My Semester in Dialogue students provided a second favorite quote on my wall, as a framed gift at the end of one of our Semesters in Dialogue. They invented a new verb: Winstonize: to cut out half the words and get straight to the point.

They had received edited pages marked with dense red suggestions for three months, mostly brutally cutting phrases, sentences and whole paragraphs from what they thought was stellar prose. I took it as an honor to have a word named after me, although perhaps they were just making fun of my penchant for brevity.

I do indeed love writing, and increasingly have been teaching workshops called “Communicating with Impact,” with brevity, clarity and focus as organizing concepts. Much of the workshop content was developed at the Banff Centre about ten years ago, where I was a founding faculty member in the Science Communication program.

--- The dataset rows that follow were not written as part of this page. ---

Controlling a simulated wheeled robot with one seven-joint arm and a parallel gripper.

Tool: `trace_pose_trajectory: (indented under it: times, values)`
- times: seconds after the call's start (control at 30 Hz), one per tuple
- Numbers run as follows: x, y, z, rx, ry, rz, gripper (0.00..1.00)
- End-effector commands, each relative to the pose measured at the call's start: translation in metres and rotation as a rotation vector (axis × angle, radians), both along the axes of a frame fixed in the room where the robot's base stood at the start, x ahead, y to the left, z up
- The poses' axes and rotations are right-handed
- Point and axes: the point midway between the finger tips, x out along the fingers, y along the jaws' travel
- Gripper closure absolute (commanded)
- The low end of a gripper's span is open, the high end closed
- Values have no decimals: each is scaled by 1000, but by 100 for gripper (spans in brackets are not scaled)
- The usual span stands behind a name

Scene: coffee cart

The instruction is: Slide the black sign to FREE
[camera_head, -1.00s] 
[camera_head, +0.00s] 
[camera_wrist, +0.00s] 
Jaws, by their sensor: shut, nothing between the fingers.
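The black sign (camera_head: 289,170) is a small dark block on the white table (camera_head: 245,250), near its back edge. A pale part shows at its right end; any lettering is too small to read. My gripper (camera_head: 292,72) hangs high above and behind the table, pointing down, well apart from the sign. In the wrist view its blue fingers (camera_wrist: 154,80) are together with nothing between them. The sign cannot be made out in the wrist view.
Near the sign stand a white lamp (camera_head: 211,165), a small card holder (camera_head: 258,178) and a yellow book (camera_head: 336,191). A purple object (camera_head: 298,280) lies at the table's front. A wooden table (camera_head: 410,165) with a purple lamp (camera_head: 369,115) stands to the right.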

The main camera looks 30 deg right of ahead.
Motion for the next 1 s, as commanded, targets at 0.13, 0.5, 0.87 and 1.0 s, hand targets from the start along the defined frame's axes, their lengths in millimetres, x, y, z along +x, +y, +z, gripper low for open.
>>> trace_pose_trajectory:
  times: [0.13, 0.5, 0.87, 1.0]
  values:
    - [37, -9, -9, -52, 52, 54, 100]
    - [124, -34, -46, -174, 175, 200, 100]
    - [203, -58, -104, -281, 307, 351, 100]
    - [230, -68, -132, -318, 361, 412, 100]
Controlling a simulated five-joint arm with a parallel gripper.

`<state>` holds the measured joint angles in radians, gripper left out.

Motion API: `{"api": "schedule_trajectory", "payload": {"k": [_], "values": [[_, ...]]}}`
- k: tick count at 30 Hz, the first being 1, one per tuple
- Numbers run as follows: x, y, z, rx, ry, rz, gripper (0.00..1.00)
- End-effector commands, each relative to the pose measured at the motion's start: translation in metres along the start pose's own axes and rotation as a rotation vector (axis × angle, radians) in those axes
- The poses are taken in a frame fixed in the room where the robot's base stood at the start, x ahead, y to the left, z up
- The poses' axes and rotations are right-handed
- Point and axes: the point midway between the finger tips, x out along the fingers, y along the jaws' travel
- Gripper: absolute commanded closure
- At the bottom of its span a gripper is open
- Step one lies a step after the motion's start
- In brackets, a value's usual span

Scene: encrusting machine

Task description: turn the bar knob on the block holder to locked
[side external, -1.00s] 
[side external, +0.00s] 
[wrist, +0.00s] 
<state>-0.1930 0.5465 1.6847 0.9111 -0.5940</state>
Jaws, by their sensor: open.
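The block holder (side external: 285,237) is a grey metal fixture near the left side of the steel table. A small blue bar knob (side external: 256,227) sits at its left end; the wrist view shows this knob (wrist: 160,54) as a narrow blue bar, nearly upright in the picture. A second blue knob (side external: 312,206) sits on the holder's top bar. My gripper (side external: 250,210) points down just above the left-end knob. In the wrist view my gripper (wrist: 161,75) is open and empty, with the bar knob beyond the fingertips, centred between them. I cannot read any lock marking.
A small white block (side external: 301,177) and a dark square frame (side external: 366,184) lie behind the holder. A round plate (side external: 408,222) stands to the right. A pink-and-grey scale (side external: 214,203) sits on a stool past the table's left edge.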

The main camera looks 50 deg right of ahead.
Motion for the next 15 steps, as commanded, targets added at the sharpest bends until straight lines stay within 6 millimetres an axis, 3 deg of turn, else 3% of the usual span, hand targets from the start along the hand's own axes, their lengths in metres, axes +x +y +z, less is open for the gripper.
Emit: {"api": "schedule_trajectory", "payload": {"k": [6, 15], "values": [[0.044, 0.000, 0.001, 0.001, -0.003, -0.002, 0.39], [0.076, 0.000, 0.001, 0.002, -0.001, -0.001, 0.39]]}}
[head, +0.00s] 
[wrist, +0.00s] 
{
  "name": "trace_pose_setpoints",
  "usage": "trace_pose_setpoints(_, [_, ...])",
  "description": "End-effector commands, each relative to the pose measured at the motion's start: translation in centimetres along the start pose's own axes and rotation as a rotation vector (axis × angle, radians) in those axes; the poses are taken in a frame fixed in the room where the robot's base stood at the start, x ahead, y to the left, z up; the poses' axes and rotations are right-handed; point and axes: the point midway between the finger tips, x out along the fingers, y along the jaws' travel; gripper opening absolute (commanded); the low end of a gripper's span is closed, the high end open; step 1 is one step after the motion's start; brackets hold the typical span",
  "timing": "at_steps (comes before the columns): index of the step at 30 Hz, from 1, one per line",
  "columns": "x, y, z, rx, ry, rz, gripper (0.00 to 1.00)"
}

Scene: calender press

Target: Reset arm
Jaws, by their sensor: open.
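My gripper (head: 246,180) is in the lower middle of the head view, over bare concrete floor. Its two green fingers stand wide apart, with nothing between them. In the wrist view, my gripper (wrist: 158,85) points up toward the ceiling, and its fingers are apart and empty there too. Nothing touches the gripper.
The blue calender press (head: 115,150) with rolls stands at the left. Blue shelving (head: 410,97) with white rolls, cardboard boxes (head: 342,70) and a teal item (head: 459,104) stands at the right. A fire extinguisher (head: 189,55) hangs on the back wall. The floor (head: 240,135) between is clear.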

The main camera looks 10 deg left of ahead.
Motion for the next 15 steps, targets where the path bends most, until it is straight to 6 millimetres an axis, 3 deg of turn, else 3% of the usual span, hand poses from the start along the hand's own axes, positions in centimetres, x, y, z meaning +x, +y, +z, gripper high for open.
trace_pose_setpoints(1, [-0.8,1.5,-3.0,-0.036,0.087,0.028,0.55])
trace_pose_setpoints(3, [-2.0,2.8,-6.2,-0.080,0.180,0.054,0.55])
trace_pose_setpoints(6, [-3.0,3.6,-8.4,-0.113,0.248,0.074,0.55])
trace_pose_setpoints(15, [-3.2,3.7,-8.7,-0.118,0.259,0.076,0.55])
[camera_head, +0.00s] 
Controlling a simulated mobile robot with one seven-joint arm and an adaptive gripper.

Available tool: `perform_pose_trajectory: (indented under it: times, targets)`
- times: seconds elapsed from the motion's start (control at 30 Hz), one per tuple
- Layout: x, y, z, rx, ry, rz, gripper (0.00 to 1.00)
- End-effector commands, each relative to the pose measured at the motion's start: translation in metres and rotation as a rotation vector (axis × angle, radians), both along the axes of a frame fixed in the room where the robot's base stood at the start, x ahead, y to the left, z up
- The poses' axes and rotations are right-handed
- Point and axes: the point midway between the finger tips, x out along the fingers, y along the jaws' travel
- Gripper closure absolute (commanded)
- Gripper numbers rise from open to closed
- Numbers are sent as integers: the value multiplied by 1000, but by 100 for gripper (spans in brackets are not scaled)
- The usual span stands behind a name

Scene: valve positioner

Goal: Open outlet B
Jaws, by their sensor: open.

That experience improved my own clarity around what good communication means, partly reflected in what became an end-of-program tradition, a poster with pithy phrases that summarized the participants’ experiences. The 2008 poster that I have on my wall includes: Tell a story, It’s all about audience, Make it personal, Keep it ruthlessly simple, and Listen.

I’ve always been intrigued by what people choose to post; a careful tour of an office wall reveals volumes about the inhabitant. In my case, it’s pretty obvious what I value as a professor: encouraging students to find the unique thing in the world that’s most important for them to do, and providing the tools, especially communication skills, to facilitate achieving their ambitions.

 Knowing your point, and getting right to it, is the essence of a life well lived.